Come ha scelto il cast?

Mai come in questo caso sono contento del cast. Giorgio Panariello interpreta mio fratello balbuziente, un personaggio che funziona molto, attraverso il quale esaspero il mio. Massimo Ceccherini è una sfida totale perché interpreta il ruolo di un buono che rimane puro fino alla fine. Sono convinto che Ceccherini sia un attore drammatico straordinario perché il dramma è insito nella sua persona. Qui fa un frate e, incredibile ma vero, non dice neppure una parolaccia. Giulia Elettra Gorietti, invece, l'ho trovata facendo dei provini e mi è subito sembrata perfetta perché è una donnina di sedici anni col candore e la purezza della sua età.
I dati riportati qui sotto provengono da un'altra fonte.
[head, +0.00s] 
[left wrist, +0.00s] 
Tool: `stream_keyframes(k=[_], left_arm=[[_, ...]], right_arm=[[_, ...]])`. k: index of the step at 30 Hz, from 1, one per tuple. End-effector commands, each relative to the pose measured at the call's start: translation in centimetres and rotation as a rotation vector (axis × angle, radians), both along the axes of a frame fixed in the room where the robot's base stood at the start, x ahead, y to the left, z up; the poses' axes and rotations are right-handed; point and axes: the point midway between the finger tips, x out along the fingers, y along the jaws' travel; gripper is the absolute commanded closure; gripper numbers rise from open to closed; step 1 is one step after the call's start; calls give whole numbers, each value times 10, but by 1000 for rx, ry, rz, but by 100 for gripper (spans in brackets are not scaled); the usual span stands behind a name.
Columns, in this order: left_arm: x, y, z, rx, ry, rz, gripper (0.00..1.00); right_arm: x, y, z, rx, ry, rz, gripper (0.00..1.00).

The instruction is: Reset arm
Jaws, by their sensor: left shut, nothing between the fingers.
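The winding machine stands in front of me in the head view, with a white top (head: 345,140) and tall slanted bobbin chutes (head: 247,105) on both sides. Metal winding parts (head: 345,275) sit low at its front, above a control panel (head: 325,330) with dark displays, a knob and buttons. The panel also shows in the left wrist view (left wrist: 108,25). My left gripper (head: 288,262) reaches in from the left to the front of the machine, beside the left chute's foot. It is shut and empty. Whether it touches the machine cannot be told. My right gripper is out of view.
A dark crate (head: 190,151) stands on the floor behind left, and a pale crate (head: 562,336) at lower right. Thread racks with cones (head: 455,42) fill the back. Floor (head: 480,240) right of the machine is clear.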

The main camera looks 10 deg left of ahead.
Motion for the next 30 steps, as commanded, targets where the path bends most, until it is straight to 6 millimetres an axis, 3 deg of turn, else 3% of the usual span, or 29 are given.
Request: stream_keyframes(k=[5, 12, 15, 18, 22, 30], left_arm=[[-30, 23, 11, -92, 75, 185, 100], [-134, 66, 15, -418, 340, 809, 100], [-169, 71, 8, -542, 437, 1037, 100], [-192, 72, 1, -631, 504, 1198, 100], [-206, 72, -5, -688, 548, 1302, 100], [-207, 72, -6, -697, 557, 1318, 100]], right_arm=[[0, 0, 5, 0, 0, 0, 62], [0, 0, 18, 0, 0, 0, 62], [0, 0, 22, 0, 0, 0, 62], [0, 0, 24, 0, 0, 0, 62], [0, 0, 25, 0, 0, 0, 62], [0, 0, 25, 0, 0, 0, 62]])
Marjo Berasategui, invece, è un'attrice spagnola che con la sua dizione perfetta mi ha ingannato perché quando le ho fatto il provino ho pensato "finalmente ho trovato un'italiana!", ma già dal cognome dovevo intuire che non era poi così italiana. Rocco Papaleo è una conferma, io e lui ci compensiamo perfettamente, e poi ci sono due camei di Elisabetta Ronchetti e Barbara Enrici. Credo che questo, assieme al Ciclone, sia uno dei film più corali che abbia mai realizzato.

E poi c'è Francesco Guccini.

Quando avevo 13 anni mia nonna mi regalò Via Paolo Fabbri 43, uno dei più begli album di Guccini, e ne rimasi folgorato. Averlo nel mio film è per me un sogno. Quando gli ho offerto la parte del preside è stato molto gentile ad accettare, ma quando gli ho proposto un preside di Forza Italia, mi ha risposto "Non esageriamo con la finzione!". Continua a considerarsi un cabarettista prestato al cinema?

Assolutamente. Adesso sono sempre più pigro, ma quando mi capita di essere su un palcoscenico mi rendo conto che il lupo perde il pelo, ma non il vizio. Sto cercando di fare nel cinema quello che ho sempre fatto nel cabaret: far ridere ogni venticinque secondi. Non mi vergogno mai di tentare questo tipo di strada e di esperimento. E' una mia goduria personale andare a vedere i miei film al cinema, sedermi in fondo alla sala e sentire la gente che ride.